After Alistair Overeem‘s upset knockout loss to Antonio Silva at UFC 156, it seemed like every MMA fan on Twitter wanted to be the first to say “Called it!” Overeem, as the narrative goes, has a cat-heart, folds under pressure, doesn’t have the cardio to go three 5-minute rounds, his monstrous physique came from unnatural means, it was just a matter of time before he was exposed as a fraud, and everybody knew it all along. Well, you can add Mirko “Cro Cop” Filipovic to the list of notable Reem-haters. As the legendary striker explained in a recent interview with fightsite.hr, he predicted Bigfoot would beat Overeem, partly because Overeem wasn’t fighting with his usual chemical enhancements. Here’s what Mirko had to say (translation via BloodyElbow):

I wasn’t surprised by Silva’s victory at all and I had believed he would win. I don’t want to come off as a smart-ass or say I knew it all along, so I’ll explain why I’d believed so. First, Silva is a big tough guy with a huge heart who had demolished Fedor and he needs no better reference than that, and Alistair hugely underestimated him and belittled him with his arrogant statements, so this mobilized Silva in the best possible way. Second, Silva is a natural heavyweight, and Alistair — for the first time since way back in 2007, when he began to gain huge weight — fought without the drugs he had used constantly for years, including testosterone and all the other shit that goes with it.
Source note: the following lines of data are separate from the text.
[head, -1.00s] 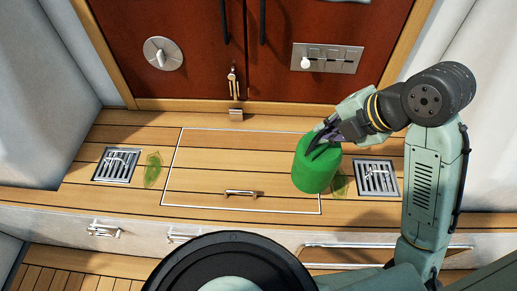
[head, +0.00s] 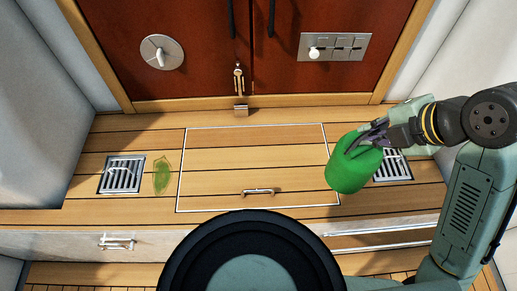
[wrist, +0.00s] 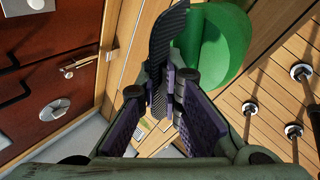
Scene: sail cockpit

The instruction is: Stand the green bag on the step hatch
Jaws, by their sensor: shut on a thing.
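The green bag (head: 350,170) is a rounded bright green cylinder, leaning slightly in the head view. My gripper (head: 367,138) is shut on its upper part from the right. The bag also shows beside the dark fingers in the wrist view (wrist: 232,40). The step hatch (head: 240,158) is a pale-outlined panel of wooden planks with a metal handle near its front edge. In the head view the bag covers part of the hatch's right edge and sits mostly to the right of it. Whether its base touches the planks I cannot tell.
The hatch top is bare except for its handle (head: 258,192). A metal drain grate (head: 122,175) and a green translucent leaf-shaped mark (head: 162,176) lie to its left. Another grate (head: 393,168) is partly behind the bag. Red-brown doors (head: 180,75) stand behind.

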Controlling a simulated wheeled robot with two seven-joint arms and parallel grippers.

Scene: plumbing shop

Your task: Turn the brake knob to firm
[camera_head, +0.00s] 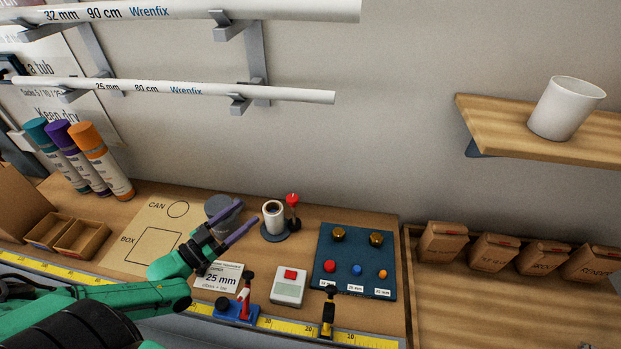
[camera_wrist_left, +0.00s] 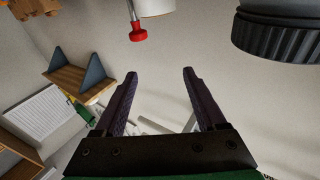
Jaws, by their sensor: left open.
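A red knob (camera_head: 292,198) tops a short post beside a white cylinder with a dark centre (camera_head: 273,211), on a round dark base (camera_head: 274,236). It looks like the brake knob; no firm marking is readable. In the left wrist view the red knob (camera_wrist_left: 138,33) hangs at the top, next to the white cylinder (camera_wrist_left: 155,7). My left gripper (camera_head: 247,213) is open and empty, left of the cylinder and apart from the knob. Its two purple fingers (camera_wrist_left: 160,74) show in the wrist view. My right gripper is not in view.
A grey pot (camera_head: 216,207) stands close to my left fingers. A dark blue panel (camera_head: 338,266) with several knobs lies right of the cylinder. In front are a grey device with a red button (camera_head: 289,287), a blue-based tool (camera_head: 234,312) and a yellow-and-black tool (camera_head: 327,318).

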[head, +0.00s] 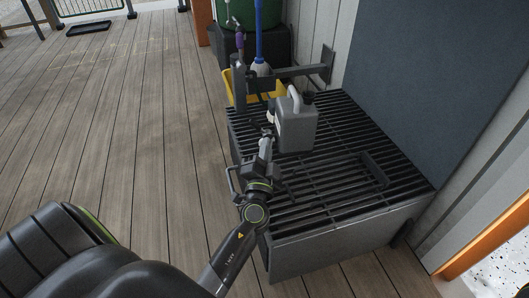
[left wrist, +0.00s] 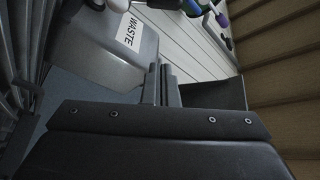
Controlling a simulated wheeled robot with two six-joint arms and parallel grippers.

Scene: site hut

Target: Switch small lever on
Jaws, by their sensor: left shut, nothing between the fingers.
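My left gripper (head: 268,133) is shut and empty, just left of a grey jug (head: 297,127) above a black slatted grate (head: 330,205). Its closed fingers (left wrist: 166,86) show in the left wrist view, below a grey surface with a WASTE label (left wrist: 131,30). I cannot make out the small lever for certain. A small purple-handled piece (head: 240,42) stands beyond the gripper, in front of a green tank (head: 250,12); I cannot tell whether it is the lever. My right gripper is not in view.
A grey bracket (head: 300,71) juts from the wall behind the jug. A yellow bin (head: 233,92) and a blue-handled brush (head: 259,40) stand beyond the grate. Open plank floor (head: 130,110) lies to the left. A dark panel (head: 440,80) rises at the right.

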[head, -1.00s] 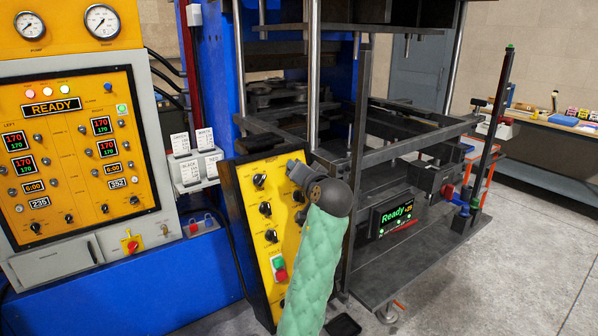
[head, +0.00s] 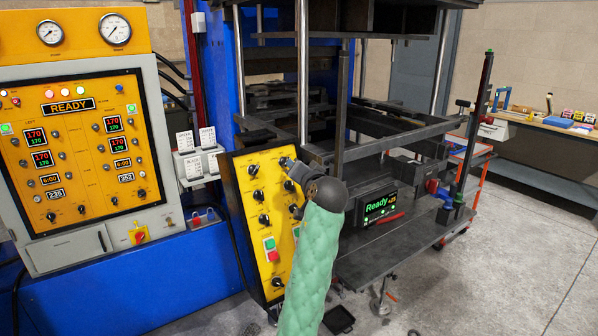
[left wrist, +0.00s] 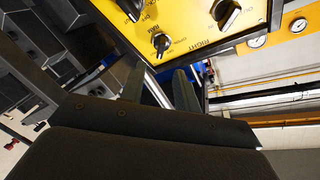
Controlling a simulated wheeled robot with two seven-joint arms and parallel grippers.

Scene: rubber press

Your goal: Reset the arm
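My left arm, in a green quilted sleeve, rises from the bottom middle of the head view. Its dark gripper (head: 286,162) is in front of the upper right part of a yellow control panel (head: 258,200) with black knobs and green and red buttons. In the left wrist view the two fingers (left wrist: 160,82) stand apart with nothing visible between them. A small black knob (left wrist: 160,43) on the yellow panel lies just beyond the fingertips. Whether the fingers touch the panel cannot be told. My right gripper is in neither view.
A large yellow console (head: 80,150) is at left. A workbench (head: 545,125) is at far right. Floor (head: 500,270) at lower right is clear.

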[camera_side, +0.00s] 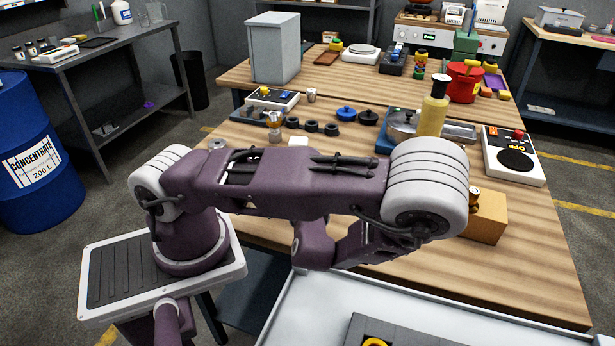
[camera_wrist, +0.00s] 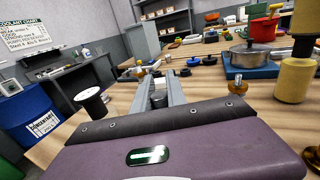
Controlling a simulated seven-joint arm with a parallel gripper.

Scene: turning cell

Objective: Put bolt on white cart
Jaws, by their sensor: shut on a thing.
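My gripper (camera_wrist: 162,80) shows in the wrist view as two long pale grey fingers pointing away over the bench. They are shut on a small dark grey cylindrical piece (camera_wrist: 158,99), which looks like the bolt; its far end is hard to make out. In the side view my own arm hides the fingers and the bolt. The white cart (camera_side: 312,312) appears to be the white-rimmed surface at the bottom edge of the side view, in front of the bench and cut off by the frame. A dark grey block with a yellow ring (camera_side: 375,342) sits on it.
The wooden bench (camera_side: 530,270) holds an orange-tan block (camera_side: 487,218), a yellow bottle (camera_side: 433,112), a scale (camera_side: 514,153), a red pot (camera_side: 464,82) and several dark round parts (camera_side: 312,126). A grey cabinet (camera_side: 273,48) stands behind. A blue drum (camera_side: 35,150) is left.

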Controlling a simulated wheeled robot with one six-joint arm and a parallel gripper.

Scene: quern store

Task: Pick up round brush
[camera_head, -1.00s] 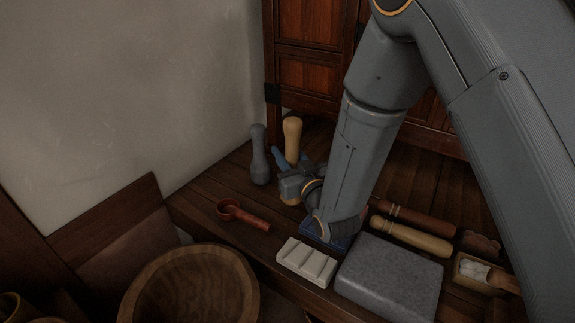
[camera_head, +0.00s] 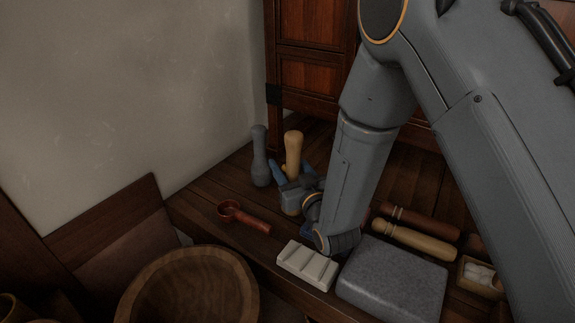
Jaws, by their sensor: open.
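An upright thing with a pale wooden handle (camera_head: 293,145) stands on the dark wooden bench, beside a grey pestle-shaped piece; it looks like the round brush, but its bristles cannot be made out. My gripper (camera_head: 291,174) is low in front of it, with blue fingers apart, one at each side of the handle's lower part. The gripper body hides much of the thing's lower half. Whether the fingers touch it cannot be told.
The grey pestle-shaped piece (camera_head: 260,157) stands close left. A wooden bowl (camera_head: 190,285) is below left. A cabinet (camera_head: 312,62) stands behind.

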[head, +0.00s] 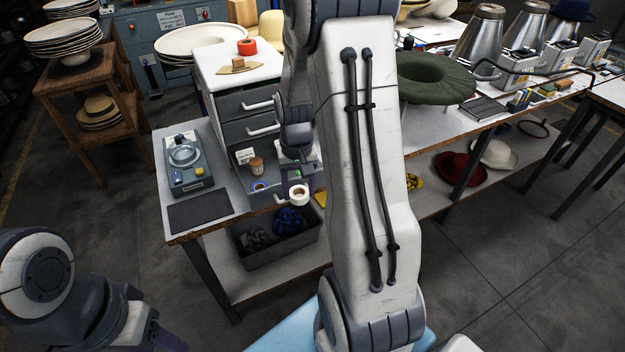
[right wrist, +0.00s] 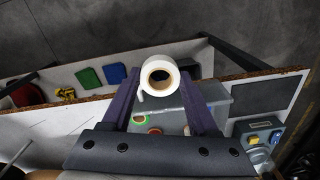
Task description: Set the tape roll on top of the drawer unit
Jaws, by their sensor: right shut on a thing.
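In the right wrist view, the tape roll (right wrist: 158,64) sits between the tips of the two fingers. The grey drawer unit (head: 230,104) with a white top stands on the bench, left of my right arm in the head view. The gripper holds the roll in front of the unit and lower than its top, near its pulled-out bottom drawer (head: 262,172). Part of my left arm shows at lower left; its fingertips are not visible.
On the unit's top lie a red-orange roll (head: 247,46) and a wooden piece (head: 238,66); the white surface around them is bare. A scale-like device (head: 186,165) is left of the unit. A grey bin (head: 277,245) sits below.

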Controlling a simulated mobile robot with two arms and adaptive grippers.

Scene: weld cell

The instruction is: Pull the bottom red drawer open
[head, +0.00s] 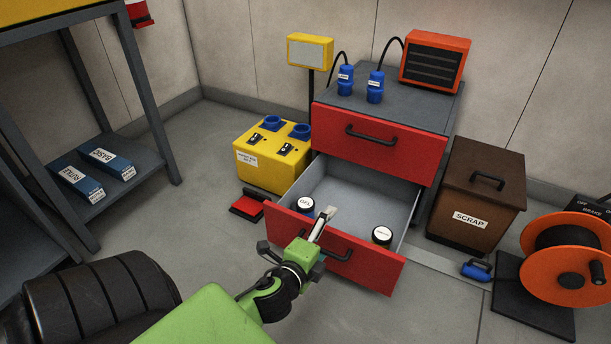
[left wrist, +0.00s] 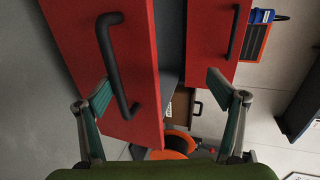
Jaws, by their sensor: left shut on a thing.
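The bottom red drawer (head: 374,271) stands well out of the grey-topped cabinet (head: 385,97), its inside showing. Two white-lidded jars (head: 381,236) (head: 306,206) are in it. In the left wrist view the handle (left wrist: 113,65) lies beside one finger of my left gripper (left wrist: 161,86), in front of the red drawer front (left wrist: 142,60). The upper red drawer (head: 410,150) is closed. My right gripper is out of view.
A yellow box (head: 262,173) and a red pedal (head: 249,207) stand left of the cabinet. A brown scrap bin (head: 486,185), a blue-handled tool (head: 477,269) and an orange reel (head: 540,282) are at the right. A shelf rack (head: 150,110) stands at the left.

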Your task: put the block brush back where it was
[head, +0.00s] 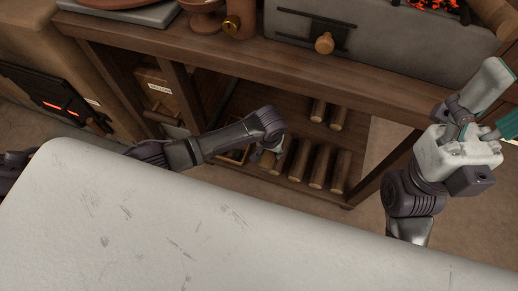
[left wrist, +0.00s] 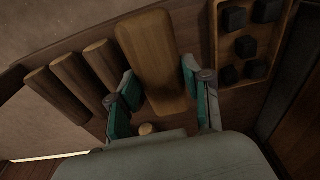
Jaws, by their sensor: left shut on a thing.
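The block brush (left wrist: 150,62) shows in the left wrist view as a long wooden block with rounded edges, between the teal finger pads. My left gripper (left wrist: 163,105) is shut on it. In the head view my left gripper (head: 264,156) reaches down to the lower shelf (head: 240,112) of the wooden bench, beside a row of wooden rolls. There I cannot make out the brush behind my wrist. Whether the brush touches the shelf is unclear. My right gripper (head: 497,98) is raised at the right of the head view, with its fingers spread and empty.
Several wooden rolls (head: 321,165) lie right of my left gripper. A wooden tray with several dark cubes (left wrist: 250,46) is beside the brush. The bench top (head: 190,42) overhangs the shelf. A pale worn table (head: 130,220) fills the front. A stove (head: 60,100) glows at left.
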Watching the weigh-in, I saw that his muscles mass was nowhere near his usual, he had the weight, but he wasn’t nearly as carved out and defined, since he couldn’t take anything because he was watched by the Athletic Commission. This also reflects on the psyche of a man who’s been using stuff to increase his strength, endurance, pain tolerance and aggressiveness for years, and now there was none of that. Alistair is an excellent fighter, but he still owes that excellence to something that’s dirty and unpermitted, and, in the end, very dangerous to health.